■ What you should do: Keep every line where the word "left" appears; drop the rest.

*-*-*

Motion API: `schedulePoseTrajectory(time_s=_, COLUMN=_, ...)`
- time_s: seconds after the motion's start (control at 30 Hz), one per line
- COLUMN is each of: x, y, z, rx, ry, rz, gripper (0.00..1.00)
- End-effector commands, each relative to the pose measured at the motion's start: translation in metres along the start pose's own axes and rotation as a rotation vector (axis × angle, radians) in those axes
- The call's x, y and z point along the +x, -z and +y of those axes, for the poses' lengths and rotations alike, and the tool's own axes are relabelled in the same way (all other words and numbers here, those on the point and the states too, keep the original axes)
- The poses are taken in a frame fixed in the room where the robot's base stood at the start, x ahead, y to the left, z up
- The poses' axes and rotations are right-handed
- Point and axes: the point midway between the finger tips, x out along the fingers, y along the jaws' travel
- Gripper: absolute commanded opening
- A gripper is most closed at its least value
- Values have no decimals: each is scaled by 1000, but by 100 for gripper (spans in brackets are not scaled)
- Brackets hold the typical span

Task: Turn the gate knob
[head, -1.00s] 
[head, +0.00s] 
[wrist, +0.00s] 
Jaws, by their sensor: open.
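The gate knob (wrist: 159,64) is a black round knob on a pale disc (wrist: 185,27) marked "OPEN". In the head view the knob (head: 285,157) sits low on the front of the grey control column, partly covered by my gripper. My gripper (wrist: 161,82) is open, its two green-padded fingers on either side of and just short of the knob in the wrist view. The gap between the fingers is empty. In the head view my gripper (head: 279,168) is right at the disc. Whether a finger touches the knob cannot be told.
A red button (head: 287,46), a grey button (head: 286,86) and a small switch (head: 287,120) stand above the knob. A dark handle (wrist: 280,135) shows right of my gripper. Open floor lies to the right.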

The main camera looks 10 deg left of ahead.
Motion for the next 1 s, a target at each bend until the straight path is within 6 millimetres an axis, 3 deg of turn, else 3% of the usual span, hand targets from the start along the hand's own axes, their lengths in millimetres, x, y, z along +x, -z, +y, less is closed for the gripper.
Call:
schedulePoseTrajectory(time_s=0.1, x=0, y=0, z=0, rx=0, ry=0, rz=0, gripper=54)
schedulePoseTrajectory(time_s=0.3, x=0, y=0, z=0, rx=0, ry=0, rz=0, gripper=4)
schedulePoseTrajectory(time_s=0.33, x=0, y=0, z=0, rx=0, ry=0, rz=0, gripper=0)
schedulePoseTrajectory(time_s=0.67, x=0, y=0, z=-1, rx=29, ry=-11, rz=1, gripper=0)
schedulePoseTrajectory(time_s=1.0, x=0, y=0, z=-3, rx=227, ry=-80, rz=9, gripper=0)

*-*-*

■ Full output:
- The poses are taken in a frame fixed in the room where the robot's base stood at the start, x ahead, y to the left, z up
The main camera looks 10 deg left of ahead.

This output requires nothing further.